A public library hosts a community conversation to discuss how data might be used to shape the library’s digital equity services. Several members of the community discussed how data about broadband Internet speeds was of interest to them particularly because of their experience with lower speeds in areas of town that have more Black and Latinx people. Other participants noted their concern about being surveilled and policed through data collection like web analytics. The librarian realizes they need to educate themselves about how to critically evaluate open civic data to better understand how to work with their communities to address some of the limitations and possible harms of open civic data.
Overview: As described in the Toolkit for Centering Racial Equity Throughout Data Integration, too often when a problem is identified, we jump to creating solutions. If we don’t understand the root cause of a problem, we won’t be addressing the problem itself, and our efforts will be inadequate. Working with stakeholders, we can identify the root cause of an issue and tell us “the story behind the data” (Hawn Nelson et al., 2020). To accomplish this, we would complete a factor analysis with stakeholders.
In this activity, we will apply a factor analysis to examine an issue. This activity can be done individually or in a group.
Supplies: No supplies required, but paper and pens for notetaking are recommended
Time: 30-45 minutes
Activity:
In the ideal implementation of root cause analysis, we would gather together a group of stakeholders to unpack an issue affecting our community. Using this approach, we collectively interrogate the root causes of an issue in our community or a trend that we observe in the data. As the authors of the Toolkit for Centering Racial Equity Throughout Data Integration explain, “Factor [or root cause] analysis of systemic issues supports stakeholders in using data and lived experience to uncover the causal factors behind an issue so that solutions can go deeper” (p. 44).
For the purposes of this activity, you may not be able to involve stakeholders, so try to think of an issue that is relevant to you/your group.
Activity Steps to Conduct Root Cause Analysis:
Identify an issue that impacts your community. This issue may be infrastructural (e.g. lack of bike lanes), socioeconomic (e.g lack of affordable housing), or environmental (e.g. air pollution) that impacts your region. Alternatively, it can even be an issue that is local to your organization. This issue may be reflected in data that we can access through our local data portal.
Impacts of issue on community members: Define the current outcomes of the issue for a population and relevant subgroups of a population (e.g., race, ethnicity, gender, class, race × gender). How are groups affected by this issue of concern?
Underlying root causes: Discuss the underlying root causes of the issue. Ask “Why?” five times to understand the causal factors and the problem and solutions for the whole population or subgroup(s).
Causal factors: What are the underlying reasons the problem or solution is occurring? (Ask this multiple times!
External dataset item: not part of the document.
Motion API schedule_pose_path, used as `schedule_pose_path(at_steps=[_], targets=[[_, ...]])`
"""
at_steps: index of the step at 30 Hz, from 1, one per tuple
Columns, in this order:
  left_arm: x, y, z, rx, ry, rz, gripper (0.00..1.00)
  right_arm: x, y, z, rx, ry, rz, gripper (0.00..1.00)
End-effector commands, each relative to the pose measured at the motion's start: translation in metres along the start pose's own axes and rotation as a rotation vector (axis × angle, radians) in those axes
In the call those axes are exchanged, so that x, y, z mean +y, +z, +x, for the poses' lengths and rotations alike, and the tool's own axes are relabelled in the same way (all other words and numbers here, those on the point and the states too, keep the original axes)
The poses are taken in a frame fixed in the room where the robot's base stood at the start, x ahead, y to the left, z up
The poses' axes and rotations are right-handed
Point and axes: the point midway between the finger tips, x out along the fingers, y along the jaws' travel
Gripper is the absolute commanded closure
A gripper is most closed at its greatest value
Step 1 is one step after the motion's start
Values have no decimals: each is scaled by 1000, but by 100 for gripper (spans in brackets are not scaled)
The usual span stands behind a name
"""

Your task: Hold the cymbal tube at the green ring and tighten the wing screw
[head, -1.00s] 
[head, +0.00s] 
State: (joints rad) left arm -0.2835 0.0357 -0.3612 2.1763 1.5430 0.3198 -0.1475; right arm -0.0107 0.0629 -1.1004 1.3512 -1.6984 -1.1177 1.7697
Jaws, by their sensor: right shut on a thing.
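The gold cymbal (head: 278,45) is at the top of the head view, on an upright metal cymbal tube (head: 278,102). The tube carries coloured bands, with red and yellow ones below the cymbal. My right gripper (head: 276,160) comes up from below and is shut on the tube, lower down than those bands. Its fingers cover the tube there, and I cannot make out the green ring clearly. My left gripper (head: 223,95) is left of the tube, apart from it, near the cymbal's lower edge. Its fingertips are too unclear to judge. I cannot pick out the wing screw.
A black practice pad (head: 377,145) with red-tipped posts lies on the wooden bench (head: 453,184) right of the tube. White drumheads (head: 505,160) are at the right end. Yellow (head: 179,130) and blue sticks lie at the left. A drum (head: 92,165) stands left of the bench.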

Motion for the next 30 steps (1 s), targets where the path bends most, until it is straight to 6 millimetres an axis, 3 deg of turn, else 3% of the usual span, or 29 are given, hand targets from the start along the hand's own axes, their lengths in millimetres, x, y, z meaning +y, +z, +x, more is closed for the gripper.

It is likely that there are multiple contributing factors to the issue!)
Contributing context: What is helping to shape the underlying reasons? Are there factors in your local context that may have created or contributed to the root causes?
Gains being made: What or who is contributing to the bright spots? Are there gains being made in addressing this issue? Which of the causal factors are being targeted through these contributions?
Reflect: How may an assessment of root causes inform solutions/interventions? How can we apply this approach in interrogating stories present in datasets?
References:
Hawn Nelson, A., Jenkins, D., Zanti, S., Katz, M., Berkowitz, E., et al. (2020). A Toolkit for Centering Racial Equity Throughout Data Integration. Actionable Intelligence for Social Policy, University of Pennsylvania.